■ Robot episode rows ■
___

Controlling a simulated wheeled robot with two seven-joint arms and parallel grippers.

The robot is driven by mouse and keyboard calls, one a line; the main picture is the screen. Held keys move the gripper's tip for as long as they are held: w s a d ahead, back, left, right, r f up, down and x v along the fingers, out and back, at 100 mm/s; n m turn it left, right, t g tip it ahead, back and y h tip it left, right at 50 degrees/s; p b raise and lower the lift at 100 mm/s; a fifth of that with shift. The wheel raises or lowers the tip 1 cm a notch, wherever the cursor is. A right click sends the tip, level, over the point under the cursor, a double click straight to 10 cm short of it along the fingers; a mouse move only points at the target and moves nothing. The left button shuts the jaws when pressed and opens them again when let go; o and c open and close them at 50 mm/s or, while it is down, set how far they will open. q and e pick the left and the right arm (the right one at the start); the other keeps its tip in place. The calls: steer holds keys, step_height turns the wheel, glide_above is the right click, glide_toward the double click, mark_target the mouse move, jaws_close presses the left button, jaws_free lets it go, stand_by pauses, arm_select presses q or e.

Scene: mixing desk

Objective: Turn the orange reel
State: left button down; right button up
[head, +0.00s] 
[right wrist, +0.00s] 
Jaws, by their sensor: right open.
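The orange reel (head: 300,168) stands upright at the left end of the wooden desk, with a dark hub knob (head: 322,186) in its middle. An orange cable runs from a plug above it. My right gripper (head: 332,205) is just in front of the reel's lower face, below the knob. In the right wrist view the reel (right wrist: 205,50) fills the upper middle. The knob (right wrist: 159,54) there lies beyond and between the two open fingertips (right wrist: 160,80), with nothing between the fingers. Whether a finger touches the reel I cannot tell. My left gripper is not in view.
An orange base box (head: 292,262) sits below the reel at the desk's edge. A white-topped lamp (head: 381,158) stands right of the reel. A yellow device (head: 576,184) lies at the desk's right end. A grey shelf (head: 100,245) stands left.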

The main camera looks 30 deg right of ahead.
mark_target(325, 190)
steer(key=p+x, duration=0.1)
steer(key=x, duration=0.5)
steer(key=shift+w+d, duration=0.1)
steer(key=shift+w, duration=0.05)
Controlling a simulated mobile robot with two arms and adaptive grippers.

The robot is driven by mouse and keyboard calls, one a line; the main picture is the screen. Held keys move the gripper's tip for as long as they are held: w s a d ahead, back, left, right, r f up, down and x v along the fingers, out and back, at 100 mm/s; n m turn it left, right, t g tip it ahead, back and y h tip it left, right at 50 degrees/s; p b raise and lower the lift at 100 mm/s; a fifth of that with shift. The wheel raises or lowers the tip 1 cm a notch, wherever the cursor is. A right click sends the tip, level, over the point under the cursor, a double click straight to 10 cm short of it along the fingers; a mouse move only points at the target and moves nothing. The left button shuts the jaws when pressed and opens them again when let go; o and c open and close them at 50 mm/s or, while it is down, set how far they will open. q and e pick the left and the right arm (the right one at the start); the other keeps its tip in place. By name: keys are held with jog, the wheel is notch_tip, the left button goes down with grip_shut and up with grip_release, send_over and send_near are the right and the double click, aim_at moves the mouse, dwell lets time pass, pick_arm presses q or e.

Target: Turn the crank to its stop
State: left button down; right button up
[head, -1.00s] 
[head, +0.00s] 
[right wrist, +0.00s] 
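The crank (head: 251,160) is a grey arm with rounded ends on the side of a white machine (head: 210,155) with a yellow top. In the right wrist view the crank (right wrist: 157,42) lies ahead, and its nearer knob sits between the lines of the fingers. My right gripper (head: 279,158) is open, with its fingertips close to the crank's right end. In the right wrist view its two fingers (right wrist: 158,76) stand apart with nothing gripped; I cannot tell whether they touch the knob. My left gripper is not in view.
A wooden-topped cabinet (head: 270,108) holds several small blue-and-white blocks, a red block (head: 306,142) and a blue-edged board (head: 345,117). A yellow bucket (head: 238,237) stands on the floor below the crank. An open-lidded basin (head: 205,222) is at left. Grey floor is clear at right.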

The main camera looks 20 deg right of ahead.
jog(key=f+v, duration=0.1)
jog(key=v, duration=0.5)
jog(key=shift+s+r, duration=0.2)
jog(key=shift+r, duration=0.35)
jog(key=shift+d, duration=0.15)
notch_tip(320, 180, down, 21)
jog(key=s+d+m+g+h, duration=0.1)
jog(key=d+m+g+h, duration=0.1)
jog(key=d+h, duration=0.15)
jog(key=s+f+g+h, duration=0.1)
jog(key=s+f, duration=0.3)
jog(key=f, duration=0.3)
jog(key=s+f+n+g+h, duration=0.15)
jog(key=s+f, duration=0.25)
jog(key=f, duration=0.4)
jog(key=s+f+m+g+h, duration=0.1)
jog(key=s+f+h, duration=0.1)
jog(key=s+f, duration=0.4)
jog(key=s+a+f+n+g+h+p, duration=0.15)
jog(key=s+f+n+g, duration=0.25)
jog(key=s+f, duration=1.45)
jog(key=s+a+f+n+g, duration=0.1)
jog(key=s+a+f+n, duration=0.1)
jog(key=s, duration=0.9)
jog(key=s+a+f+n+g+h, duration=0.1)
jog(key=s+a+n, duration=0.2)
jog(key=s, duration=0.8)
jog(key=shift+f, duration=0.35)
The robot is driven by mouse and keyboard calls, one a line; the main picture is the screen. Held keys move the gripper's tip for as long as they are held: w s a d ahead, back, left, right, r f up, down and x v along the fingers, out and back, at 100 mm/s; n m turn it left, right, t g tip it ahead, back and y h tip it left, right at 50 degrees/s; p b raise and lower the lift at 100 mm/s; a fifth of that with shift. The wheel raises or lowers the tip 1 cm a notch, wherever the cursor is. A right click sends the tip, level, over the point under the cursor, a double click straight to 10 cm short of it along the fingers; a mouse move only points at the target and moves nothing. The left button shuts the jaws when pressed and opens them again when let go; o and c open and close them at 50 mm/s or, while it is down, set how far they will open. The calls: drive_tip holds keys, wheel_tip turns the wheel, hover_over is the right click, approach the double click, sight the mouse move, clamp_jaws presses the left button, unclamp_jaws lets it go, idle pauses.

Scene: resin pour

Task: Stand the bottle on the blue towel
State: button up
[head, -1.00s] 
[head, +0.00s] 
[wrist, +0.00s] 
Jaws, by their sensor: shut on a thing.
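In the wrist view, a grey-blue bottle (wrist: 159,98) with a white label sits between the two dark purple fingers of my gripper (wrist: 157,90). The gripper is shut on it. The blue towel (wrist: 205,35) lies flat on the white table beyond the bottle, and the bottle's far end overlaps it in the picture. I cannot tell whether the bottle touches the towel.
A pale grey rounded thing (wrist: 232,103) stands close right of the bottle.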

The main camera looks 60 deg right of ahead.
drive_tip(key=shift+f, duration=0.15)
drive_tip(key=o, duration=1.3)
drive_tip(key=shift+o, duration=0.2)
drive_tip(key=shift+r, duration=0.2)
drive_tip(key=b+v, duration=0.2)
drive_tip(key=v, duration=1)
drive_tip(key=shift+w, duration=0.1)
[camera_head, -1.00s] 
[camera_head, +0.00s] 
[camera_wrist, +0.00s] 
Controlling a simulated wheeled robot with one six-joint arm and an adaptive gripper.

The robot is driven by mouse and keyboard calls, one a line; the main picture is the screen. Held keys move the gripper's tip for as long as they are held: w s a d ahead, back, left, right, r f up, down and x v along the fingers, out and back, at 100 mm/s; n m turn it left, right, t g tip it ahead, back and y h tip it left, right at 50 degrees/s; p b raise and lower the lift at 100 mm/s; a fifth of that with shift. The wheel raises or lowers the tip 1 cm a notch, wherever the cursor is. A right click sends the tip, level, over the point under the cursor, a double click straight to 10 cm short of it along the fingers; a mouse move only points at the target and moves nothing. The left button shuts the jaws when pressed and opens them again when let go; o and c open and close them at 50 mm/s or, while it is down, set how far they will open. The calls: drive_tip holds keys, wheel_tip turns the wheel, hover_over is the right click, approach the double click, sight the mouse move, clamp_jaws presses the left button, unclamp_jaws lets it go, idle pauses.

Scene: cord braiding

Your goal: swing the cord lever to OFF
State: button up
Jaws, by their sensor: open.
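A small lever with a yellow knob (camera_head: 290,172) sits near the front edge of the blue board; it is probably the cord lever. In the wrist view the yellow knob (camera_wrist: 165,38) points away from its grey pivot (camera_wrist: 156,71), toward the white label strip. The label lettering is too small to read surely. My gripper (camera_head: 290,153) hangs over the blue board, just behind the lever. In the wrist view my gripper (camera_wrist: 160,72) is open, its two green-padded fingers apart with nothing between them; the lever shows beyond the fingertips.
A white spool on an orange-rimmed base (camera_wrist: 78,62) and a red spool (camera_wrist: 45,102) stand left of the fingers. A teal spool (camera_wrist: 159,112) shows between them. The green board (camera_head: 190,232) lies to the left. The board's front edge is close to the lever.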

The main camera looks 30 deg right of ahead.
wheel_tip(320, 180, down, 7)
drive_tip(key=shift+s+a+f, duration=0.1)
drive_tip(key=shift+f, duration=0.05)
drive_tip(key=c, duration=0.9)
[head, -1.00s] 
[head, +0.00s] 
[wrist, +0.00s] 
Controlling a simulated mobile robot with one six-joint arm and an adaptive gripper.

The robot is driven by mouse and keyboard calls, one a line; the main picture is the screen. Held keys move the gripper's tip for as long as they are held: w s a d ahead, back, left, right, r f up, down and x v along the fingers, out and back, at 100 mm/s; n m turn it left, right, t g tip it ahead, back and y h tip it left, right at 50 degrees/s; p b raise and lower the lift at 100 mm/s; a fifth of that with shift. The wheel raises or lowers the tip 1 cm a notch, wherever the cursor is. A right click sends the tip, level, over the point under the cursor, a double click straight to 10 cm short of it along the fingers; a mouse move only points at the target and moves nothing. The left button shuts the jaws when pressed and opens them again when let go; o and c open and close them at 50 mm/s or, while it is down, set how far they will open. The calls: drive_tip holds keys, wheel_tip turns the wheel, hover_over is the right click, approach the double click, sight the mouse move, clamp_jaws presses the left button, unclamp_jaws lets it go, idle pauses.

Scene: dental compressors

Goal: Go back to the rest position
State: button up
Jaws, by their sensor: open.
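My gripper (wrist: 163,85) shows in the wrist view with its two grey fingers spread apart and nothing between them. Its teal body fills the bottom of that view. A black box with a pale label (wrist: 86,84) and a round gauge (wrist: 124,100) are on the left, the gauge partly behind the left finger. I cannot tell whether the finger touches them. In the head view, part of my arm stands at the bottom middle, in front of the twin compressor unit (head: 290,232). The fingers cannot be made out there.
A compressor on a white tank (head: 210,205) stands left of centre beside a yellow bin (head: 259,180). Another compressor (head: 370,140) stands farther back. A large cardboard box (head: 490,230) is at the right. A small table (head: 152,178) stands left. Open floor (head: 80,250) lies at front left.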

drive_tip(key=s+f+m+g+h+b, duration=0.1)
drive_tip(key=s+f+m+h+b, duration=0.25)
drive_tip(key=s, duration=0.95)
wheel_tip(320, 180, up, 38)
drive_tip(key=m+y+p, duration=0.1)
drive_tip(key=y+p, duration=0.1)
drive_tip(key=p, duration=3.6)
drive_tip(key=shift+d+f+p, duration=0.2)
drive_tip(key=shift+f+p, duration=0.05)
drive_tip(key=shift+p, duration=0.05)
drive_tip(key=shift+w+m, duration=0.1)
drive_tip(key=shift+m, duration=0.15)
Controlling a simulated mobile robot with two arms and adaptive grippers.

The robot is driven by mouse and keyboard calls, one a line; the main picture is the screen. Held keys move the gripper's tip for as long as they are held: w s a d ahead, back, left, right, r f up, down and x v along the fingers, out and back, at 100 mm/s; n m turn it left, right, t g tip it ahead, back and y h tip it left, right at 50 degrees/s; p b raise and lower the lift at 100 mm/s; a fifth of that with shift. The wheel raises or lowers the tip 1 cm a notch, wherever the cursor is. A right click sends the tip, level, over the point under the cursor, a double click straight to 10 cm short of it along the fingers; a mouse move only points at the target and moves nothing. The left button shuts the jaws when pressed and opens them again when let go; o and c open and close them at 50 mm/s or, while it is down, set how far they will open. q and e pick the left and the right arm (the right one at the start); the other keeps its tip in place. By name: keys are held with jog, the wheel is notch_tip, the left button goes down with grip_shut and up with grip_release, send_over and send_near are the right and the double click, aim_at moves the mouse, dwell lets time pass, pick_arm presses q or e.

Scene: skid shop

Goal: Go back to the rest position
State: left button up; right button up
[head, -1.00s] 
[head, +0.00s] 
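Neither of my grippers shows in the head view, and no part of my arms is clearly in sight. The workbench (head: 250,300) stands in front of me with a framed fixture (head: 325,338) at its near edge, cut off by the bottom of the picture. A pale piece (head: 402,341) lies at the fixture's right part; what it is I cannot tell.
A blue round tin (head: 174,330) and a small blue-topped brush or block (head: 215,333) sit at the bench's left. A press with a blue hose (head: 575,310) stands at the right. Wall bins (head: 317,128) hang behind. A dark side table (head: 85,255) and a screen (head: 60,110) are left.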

___

■ STATED GOAL ■
In the listing above, locate the line with "[camera_head, -1.00s]" and the line with "Controlling a simulated wheeled robot with one", then extract exactly those lines and every line between them, and nothing more.

■ FINISHED ANSWER ■
[camera_head, -1.00s] 
[camera_head, +0.00s] 
[camera_wrist, +0.00s] 
Controlling a simulated wheeled robot with one six-joint arm and an adaptive gripper.

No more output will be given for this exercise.